BURKINA FASO
Steps Forward, Steps Backward
BBC reporters recently discovered a sad date scribbled on a school blackboard in Foubé in northern Burkina Faso: December 15, 2018.
That’s the last time children attended class in the building.
“A lot of schools have been torched. Teachers have been attacked and some even killed,” headteacher Samuel Sawadogo told the BBC. “When a teacher is killed, no one does anything – so we have to save ourselves.”
Education and other services have stopped in sections of the landlocked West African country following an explosion of violence stemming from Islamist militants who became active around three years ago.
The tragedy is that, until recently, Burkina Faso had been one of the rare countries in the region that avoided jihadist violence. The fighting started, however, when an insurrection toppled former president Blaise Compaoré after 27 years in power, noted an Al Jazeera video. Now, unrest that has been rampant in Mali, Niger and Libya has bled into the country.
Now potential links between al Qaeda and the jihadist groups have led the US to consider whether to send military advisers and drones to the country on the edge of the Sahara, CNN reported.
The jihadists have sparked further violence between ethnic communities in the north, where the majority Mossi people have accused Fulani herders of supporting the terrorists. The fighting has also prompted 115,000 people to seek safety in emergency camps, overloading government officials and international aid agencies, the United Nations Refugee Agency said in a press release. It warned that the situation would likely grow worse.

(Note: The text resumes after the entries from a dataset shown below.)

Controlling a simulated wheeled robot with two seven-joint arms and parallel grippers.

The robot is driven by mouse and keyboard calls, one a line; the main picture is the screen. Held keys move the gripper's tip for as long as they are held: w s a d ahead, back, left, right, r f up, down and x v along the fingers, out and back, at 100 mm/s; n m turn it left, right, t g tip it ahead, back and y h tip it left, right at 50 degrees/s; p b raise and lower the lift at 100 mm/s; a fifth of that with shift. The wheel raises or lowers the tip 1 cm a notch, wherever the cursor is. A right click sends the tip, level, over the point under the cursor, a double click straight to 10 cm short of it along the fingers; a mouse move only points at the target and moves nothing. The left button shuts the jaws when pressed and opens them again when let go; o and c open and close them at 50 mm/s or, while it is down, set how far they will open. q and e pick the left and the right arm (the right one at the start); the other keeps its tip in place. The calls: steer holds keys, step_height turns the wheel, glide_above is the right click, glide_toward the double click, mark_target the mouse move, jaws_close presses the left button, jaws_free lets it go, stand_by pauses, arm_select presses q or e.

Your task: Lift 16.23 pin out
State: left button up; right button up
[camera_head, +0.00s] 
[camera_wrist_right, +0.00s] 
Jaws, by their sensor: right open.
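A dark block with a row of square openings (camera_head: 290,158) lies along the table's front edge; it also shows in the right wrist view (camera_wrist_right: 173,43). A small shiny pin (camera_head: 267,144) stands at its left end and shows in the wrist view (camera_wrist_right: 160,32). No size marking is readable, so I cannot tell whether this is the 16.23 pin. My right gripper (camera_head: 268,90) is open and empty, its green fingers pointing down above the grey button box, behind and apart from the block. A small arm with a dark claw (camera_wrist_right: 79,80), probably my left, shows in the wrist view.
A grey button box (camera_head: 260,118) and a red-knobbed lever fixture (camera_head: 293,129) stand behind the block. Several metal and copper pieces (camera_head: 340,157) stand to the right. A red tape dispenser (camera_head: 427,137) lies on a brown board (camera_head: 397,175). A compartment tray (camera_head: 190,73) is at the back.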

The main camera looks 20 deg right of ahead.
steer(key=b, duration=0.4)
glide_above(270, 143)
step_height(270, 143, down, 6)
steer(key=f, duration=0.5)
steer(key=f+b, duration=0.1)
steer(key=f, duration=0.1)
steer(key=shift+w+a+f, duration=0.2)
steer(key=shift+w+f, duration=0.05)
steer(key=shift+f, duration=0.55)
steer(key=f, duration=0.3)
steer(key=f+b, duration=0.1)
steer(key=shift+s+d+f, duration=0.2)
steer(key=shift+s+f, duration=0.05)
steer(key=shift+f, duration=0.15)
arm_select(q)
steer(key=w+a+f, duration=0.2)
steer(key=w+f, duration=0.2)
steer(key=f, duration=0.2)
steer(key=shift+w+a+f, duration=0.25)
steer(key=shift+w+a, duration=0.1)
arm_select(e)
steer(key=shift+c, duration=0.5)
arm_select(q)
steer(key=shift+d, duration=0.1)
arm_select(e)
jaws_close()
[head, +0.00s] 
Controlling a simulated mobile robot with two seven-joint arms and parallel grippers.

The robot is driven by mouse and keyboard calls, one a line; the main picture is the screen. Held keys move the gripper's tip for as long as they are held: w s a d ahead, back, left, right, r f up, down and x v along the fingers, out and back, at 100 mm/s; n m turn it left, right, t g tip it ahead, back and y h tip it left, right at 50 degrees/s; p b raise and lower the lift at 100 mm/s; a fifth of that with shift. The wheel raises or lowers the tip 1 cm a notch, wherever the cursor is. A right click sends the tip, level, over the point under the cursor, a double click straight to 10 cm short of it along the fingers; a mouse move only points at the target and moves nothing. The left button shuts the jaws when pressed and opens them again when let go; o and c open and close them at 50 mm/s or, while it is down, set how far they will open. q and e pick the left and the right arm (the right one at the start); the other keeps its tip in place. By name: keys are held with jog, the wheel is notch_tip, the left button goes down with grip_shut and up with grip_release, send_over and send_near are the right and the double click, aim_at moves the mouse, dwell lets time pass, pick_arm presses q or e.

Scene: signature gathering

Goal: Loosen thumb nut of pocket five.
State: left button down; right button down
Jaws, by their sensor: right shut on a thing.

Bibata Diande was in her last year of high school when she fled torch-wielding terrorists who rode into her village on motorcycles in January. “We brought nothing,” she told Reuters at the camp for displaced people where her family now lives. “I do nothing all day.”
This year, the government of President Roch Marc Christian Kaboré declared a state of emergency, giving expanded power to security forces fighting Ansarul Islam and other jihadist groups, wrote the Defense Post.
Those forces have come under criticism, however. The Burkinabé Movement for Human and Peoples’ Rights recently reported that while the government claimed it had “neutralized” almost 150 terrorists, in fact the troops had summarily executed 60 people who were mostly Fulani – raising questions about whether the military was acting illegally against a minority group.
On March 24, voters in Burkina Faso are slated to vote in areferendum that would reduce the power of the president and enact other reforms, like an independent judiciary.
It’s a pity the country might soon take a step forward even while still losing ground.